Reuters reported that growth in China's demand for coal and crude oil could ease more than expected in the second quarter as Japan's earthquake and nuclear crisis take a toll on China's industrial production.
Analysts said that China's manufacturing growth hit its slowest pace in at least half a year in February and was already expected to slow further even before the earthquake in Japan struck. The massive earthquake and subsequent nuclear fallout in Japan, China's second largest trading partner, could well force China's growth to slacken at a quicker pace and drag its energy demand lower in the coming months as thousands of Chinese factories supplying textiles and electronic parts to Japan scale down operations.
Mr Victor Shum said that "The economic impact on China from Japan's crisis could be quite profound. If Japan's GDP falls, China will also feel the pain and that will naturally hit its energy consumption as the industrial sector slows."
He added that the nuclear crisis and rolling blackouts were major stumbling blocks to a swift recovery in Japan's industrial activities. Japan is China's biggest source of imports, accounting for about 13% of its purchases from abroad, and is China's second biggest export destination, taking 8% of its shipments.

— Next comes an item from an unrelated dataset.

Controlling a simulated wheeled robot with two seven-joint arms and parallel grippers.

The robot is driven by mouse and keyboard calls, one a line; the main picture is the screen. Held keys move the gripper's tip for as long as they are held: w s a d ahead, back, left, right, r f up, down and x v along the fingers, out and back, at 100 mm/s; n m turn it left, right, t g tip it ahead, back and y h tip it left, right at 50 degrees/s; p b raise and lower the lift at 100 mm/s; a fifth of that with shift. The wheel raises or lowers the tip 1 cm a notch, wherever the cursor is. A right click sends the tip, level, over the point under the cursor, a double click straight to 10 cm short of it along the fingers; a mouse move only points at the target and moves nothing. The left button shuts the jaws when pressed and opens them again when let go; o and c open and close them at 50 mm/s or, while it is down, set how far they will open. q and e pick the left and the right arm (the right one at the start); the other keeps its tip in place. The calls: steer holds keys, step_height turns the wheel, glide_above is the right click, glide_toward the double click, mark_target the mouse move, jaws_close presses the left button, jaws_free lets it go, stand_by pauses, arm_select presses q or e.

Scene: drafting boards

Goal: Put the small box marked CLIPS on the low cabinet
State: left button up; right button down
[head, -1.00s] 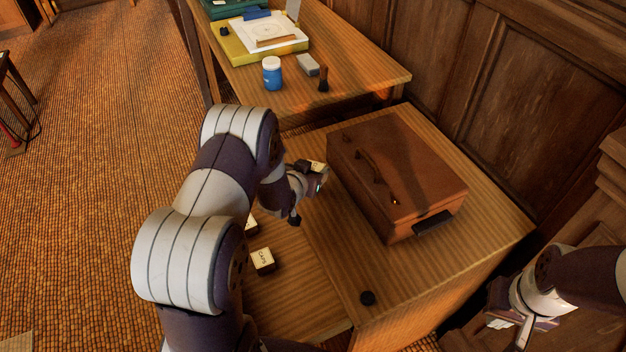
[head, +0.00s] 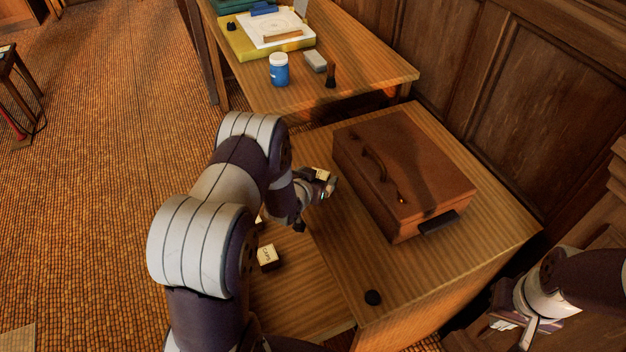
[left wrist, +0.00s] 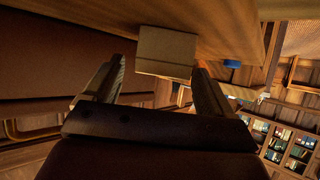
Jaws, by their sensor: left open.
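A small pale box (head: 322,174) is at my left gripper (head: 327,187), at the case-side edge of the low cabinet (head: 345,245). Its label cannot be read. In the left wrist view the box (left wrist: 167,50) sits between and just beyond the fingertips of my left gripper (left wrist: 160,78), which is open. Whether the box touches a finger or rests on the cabinet top cannot be told. Another small box, marked CAPS (head: 267,257), lies on the lower wooden surface to the left. My right gripper (head: 520,318) is at the lower right, apart from everything.
A brown case (head: 430,165) fills much of the cabinet top, close to my left gripper. A black round object (head: 372,297) lies near the front corner. Behind stands a table (head: 370,65) with a blue jar (head: 279,70), a grey block and a brush.

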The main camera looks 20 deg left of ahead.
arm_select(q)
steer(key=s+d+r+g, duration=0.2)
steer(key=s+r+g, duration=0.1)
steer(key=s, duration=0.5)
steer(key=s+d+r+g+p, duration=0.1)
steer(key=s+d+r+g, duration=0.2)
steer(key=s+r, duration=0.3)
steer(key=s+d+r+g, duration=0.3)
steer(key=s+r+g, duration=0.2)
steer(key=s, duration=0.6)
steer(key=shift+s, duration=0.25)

According to official government data, China's exports to Japan were largely dominated by textiles and processed food, while its growth in exports to Japan over the past year was mainly driven by machinery and electronic goods such as mobile phones, LCD TVs and computers. A slowdown in industrial activity would have a sizeable impact on consumption of thermal coal, which accounts for 80% of total power generation, in the April quarter.
Mr Raymond Chan, Standard Chartered's coal analyst, said that "Monetary tightening policies were already hurting consumption. The seasonal demand low in Q2, combined with the Japan tragedy, is going to weigh on imports a lot more."
China's total coal imports dropped 47.6% from a year ago to 6.76 million tonnes in February, the lowest since April 2009, due to a shorter month and week long holiday. Many industry participants said sluggish import demand might now extend into the third quarter.
Several analysts said the impact of weaker industrial output on crude oil could be more muted as any slide in domestic demand would likely be offset by refineries' moves to ramp up production to sell into Japan. Some analysts said final import numbers could also be distorted by possible efforts to build strategic oil reserves.